Revolta nas Redes e Críticas à Transparência
A procuradora-geral dos Estados Unidos, Pam Bondi, aliada de Trump, tentou defender a transparência da administração em um post na rede social X no último fim de semana. No entanto, a reação dos usuários foi imediata e negativa, com muitos focando sua indignação justamente na forma como os arquivos de Epstein estão sendo tratados. Comentários acusando Bondi de "mentirosa" e de encobrimento foram massivos.

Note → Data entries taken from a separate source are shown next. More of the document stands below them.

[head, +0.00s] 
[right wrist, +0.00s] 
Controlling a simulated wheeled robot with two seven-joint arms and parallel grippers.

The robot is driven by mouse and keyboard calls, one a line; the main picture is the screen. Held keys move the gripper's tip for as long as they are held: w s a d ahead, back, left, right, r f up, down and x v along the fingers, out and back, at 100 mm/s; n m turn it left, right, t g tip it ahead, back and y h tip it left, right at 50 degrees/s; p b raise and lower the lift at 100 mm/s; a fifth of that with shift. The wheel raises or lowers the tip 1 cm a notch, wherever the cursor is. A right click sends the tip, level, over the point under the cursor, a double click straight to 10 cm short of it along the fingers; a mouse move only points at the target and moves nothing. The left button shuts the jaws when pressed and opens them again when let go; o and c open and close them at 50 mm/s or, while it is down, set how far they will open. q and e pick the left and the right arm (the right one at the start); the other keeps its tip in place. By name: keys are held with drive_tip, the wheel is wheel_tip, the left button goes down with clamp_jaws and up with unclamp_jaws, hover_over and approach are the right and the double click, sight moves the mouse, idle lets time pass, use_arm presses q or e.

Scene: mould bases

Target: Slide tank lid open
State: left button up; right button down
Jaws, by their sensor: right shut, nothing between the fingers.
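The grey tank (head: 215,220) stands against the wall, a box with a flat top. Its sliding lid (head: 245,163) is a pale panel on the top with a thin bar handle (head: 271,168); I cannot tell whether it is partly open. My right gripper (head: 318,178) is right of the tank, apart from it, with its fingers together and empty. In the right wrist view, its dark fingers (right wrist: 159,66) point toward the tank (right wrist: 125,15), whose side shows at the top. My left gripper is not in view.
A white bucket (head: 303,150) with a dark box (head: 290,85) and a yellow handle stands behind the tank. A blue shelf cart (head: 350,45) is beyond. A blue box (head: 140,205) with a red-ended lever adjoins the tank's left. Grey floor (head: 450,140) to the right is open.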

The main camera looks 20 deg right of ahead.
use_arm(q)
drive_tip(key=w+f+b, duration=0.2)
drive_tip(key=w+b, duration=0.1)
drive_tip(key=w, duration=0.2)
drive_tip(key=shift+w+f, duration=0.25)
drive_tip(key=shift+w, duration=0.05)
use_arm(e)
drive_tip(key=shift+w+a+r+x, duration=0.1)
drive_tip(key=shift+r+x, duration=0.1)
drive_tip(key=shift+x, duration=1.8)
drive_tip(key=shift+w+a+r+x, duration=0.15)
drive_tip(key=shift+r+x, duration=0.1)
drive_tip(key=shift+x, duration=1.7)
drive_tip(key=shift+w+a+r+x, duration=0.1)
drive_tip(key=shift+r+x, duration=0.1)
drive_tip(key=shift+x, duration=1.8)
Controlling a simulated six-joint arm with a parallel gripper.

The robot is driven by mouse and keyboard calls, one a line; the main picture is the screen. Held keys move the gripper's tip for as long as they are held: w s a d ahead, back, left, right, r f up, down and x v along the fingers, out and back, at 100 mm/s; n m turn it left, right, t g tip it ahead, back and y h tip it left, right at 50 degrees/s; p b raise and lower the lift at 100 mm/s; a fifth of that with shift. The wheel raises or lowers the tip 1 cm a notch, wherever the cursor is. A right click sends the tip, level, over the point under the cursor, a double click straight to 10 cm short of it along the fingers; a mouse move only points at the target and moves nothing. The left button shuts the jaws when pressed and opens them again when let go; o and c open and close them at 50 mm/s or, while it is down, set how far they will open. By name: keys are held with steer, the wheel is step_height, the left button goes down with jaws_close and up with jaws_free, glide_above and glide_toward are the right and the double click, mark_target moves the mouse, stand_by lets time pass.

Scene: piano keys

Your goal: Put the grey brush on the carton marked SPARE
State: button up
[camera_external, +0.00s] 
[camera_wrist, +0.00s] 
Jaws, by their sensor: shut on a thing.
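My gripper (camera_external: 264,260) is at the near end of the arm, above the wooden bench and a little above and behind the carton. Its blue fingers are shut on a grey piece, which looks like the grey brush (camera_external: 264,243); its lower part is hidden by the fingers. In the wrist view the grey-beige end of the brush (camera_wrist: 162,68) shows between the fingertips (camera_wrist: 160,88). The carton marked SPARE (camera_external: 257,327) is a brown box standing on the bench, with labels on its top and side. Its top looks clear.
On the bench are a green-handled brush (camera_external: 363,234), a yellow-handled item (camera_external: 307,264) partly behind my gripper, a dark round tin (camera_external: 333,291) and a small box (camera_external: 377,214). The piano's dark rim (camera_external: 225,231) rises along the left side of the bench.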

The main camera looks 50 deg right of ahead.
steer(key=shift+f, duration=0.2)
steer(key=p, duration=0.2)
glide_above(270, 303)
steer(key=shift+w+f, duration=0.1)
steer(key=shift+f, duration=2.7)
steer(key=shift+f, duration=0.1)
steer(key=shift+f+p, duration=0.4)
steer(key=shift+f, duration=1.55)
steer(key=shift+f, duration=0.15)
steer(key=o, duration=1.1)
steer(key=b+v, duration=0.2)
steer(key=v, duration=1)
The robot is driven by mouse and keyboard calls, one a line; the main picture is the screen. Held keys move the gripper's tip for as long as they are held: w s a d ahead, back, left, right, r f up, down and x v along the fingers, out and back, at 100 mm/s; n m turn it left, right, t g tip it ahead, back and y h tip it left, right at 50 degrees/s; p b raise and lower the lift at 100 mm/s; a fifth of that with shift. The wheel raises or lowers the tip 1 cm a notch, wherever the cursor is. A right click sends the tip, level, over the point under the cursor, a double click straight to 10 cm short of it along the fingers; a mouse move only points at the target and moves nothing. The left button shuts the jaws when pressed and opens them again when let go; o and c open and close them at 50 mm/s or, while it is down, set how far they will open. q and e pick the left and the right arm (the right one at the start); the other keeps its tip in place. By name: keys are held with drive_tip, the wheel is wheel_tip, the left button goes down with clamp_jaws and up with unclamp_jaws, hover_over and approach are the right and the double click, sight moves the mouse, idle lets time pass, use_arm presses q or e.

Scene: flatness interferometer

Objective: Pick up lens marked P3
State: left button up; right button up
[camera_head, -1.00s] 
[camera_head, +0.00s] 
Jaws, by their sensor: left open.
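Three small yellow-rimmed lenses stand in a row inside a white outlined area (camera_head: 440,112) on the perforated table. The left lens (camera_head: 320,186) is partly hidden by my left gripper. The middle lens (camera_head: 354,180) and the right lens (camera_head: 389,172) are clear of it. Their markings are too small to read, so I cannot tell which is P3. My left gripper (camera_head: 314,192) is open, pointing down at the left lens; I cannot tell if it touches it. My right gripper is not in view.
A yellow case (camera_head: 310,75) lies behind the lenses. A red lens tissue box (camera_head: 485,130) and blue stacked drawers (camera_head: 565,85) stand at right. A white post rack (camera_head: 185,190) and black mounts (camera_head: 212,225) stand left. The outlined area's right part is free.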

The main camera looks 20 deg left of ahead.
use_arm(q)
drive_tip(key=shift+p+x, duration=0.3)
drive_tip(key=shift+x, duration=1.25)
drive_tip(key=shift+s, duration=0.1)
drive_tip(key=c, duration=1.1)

O cerne da insatisfação não são as fotos já conhecidas de figuras públicas com Epstein, como o ex-presidente Bill Clinton ou o músico Mick Jagger, mas o grande volume de informações censuradas nos documentos liberados. Durante a campanha eleitoral, Trump havia sugerido que apoiaria a divulgação total, e a própria Bondi afirmou em fevereiro que os arquivos estavam "sobre a minha mesa para análise". A expectativa criada tornou a divulgação limitada ainda mais decepcionante para parte de seus eleitores.
A Fragilidade da Nova Coalizão Maga
Especialistas apontam que o episódio revela uma fissura significativa na coalizão política de Trump. Joe Uscinski, professor da Universidade de Miami, destaca que muitos apoiadores do Maga são movidos por um profundo ceticismo em relação às instituições e acreditam em teorias conspiratórias, como as ligadas a QAnon, que envolvem tráfico sexual de crianças por elites.
"As pessoas não querem necessariamente que os documentos sejam divulgados. Elas querem documentos que confirmem aquilo em que já acreditam", afirma Uscinski. Essa base, que inclui eleitores mais jovens e atraídos por promessas específicas sobre o caso Epstein – chamados internamente de "ouvintes de Joe Rogan" pela chefe de gabinete de Trump, Susie Wiles –, demonstra uma lealdade mais a Trump do que ao Partido Republicano tradicional.
Uma pesquisa do Manhattan Institute mostrou que quase um terço dos apoiadores de Trump são "novos republicanos", com vínculo frágil com o partido. Pouco mais da metade desse grupo afirmou apoiar "com certeza" um candidato republicano nas eleições legislativas de 2026.
Silêncio Estratégico e Conflitos Internos
A tentativa de apaziguar esses eleitores incluiu um evento no Departamento de Justiça para influenciadores digitais conservadores, como Chaya Raichik (Libs of TikTok) e Jack Posobiec, que receberam pastas com documentos descritos como a "primeira fase" da divulgação. O material, porém, tinha pouco conteúdo novo, gerando mais irritação.
Curiosamente, após a última divulgação, muitos desses influenciadores mantiveram silêncio. Alguns, como Laura Loomer, afirmaram que os documentos isentam Trump, pedindo que a imprensa pare de focar no caso. Outros simplesmente não comentaram. Este silêncio foi notado e criticado por comentaristas de direita, alimentando disputas internas nas redes sociais.
No Congresso, as críticas foram mais diretas. A deputada republicana Marjorie Taylor Greene classificou a divulgação como "NÃO Maga". Já o congressista Thomas Massie, que liderou a iniciativa legislativa para liberar os arquivos, passou o fim de semana acusando o Departamento de Justiça e a procuradora-geral Bondi de violarem a lei, sugerindo até mesmo processá-la por desacato ao Congresso.
O vice-procurador-geral, Todd Blanche, prometeu a liberação de centenas de milhares de documentos adicionais até o final do ano. Independentemente do conteúdo, a forma como o caso Epstein está sendo manejado já se tornou um símbolo das tensões entre a velha guarda republicana e a nova base populista e conspiracionista de Trump, colocando à prova a coesão de seu movimento na reta final do ano.